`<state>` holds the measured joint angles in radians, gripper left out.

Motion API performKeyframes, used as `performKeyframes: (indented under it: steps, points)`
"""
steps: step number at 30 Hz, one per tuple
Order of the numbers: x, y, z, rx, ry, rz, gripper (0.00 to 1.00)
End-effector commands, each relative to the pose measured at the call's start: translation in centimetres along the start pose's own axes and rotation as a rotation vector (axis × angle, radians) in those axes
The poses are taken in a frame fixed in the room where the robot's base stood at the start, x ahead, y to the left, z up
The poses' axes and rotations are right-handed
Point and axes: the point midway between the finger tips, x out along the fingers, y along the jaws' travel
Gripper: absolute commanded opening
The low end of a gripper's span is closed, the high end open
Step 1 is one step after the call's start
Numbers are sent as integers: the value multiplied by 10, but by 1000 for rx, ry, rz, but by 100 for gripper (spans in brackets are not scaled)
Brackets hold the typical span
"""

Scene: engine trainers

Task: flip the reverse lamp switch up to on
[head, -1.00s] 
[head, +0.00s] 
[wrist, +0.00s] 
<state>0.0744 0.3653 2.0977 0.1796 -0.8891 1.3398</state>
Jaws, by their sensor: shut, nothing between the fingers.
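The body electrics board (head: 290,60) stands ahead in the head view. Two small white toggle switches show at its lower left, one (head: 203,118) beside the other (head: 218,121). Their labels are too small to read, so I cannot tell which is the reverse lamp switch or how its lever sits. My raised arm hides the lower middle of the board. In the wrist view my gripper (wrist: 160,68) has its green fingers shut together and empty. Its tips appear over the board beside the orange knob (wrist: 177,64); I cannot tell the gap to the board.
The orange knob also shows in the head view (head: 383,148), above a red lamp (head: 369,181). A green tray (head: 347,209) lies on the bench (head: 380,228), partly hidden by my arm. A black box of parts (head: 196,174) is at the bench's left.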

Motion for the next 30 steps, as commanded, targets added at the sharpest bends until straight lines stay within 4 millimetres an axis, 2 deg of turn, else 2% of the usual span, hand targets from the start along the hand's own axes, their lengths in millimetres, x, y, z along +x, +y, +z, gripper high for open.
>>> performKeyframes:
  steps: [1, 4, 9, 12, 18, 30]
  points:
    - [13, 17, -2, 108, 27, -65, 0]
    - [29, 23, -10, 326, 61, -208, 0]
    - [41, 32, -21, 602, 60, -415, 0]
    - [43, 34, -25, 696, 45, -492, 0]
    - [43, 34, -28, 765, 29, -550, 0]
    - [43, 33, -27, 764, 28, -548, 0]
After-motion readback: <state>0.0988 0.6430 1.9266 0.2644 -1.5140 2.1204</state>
-=-=-
## CHALLENGE
Restate the data above word for word, please.

## CORRECT ANSWER
`<state>` holds the measured joint angles in radians, gripper left out.

Motion API performKeyframes, used as `performKeyframes: (indented under it: steps, points)`
"""
steps: step number at 30 Hz, one per tuple
Order of the numbers: x, y, z, rx, ry, rz, gripper (0.00 to 1.00)
End-effector commands, each relative to the pose measured at the call's start: translation in centimetres along the start pose's own axes and rotation as a rotation vector (axis × angle, radians) in those axes
The poses are taken in a frame fixed in the room where the robot's base stood at the start, x ahead, y to the left, z up
The poses' axes and rotations are right-handed
Point and axes: the point midway between the finger tips, x out along the fingers, y along the jaws' travel
Gripper: absolute commanded opening
The low end of a gripper's span is closed, the high end open
Step 1 is one step after the call's start
Numbers are sent as integers: the value multiplied by 10, but by 1000 for rx, ry, rz, but by 100 for gripper (spans in brackets are not scaled)
Brackets hold the typical span
"""

Scene: engine trainers

Task: flip the reverse lamp switch up to on
[head, -1.00s] 
[head, +0.00s] 
[wrist, +0.00s] 
<state>0.0744 0.3653 2.0977 0.1796 -0.8891 1.3398</state>
Jaws, by their sensor: shut, nothing between the fingers.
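The body electrics board (head: 290,60) stands ahead in the head view. Two small white toggle switches show at its lower left, one (head: 203,118) beside the other (head: 218,121). Their labels are too small to read, so I cannot tell which is the reverse lamp switch or how its lever sits. My raised arm hides the lower middle of the board. In the wrist view my gripper (wrist: 160,68) has its green fingers shut together and empty. Its tips appear over the board beside the orange knob (wrist: 177,64); I cannot tell the gap to the board.
The orange knob also shows in the head view (head: 383,148), above a red lamp (head: 369,181). A green tray (head: 347,209) lies on the bench (head: 380,228), partly hidden by my arm. A black box of parts (head: 196,174) is at the bench's left.

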Motion for the next 30 steps, as commanded, targets added at the sharpest bends until straight lines stay within 4 millimetres an axis, 2 deg of turn, else 2% of the usual span, hand targets from the start along the hand's own axes, their lengths in millimetres, x, y, z along +x, +y, +z, gripper high for open.
>>> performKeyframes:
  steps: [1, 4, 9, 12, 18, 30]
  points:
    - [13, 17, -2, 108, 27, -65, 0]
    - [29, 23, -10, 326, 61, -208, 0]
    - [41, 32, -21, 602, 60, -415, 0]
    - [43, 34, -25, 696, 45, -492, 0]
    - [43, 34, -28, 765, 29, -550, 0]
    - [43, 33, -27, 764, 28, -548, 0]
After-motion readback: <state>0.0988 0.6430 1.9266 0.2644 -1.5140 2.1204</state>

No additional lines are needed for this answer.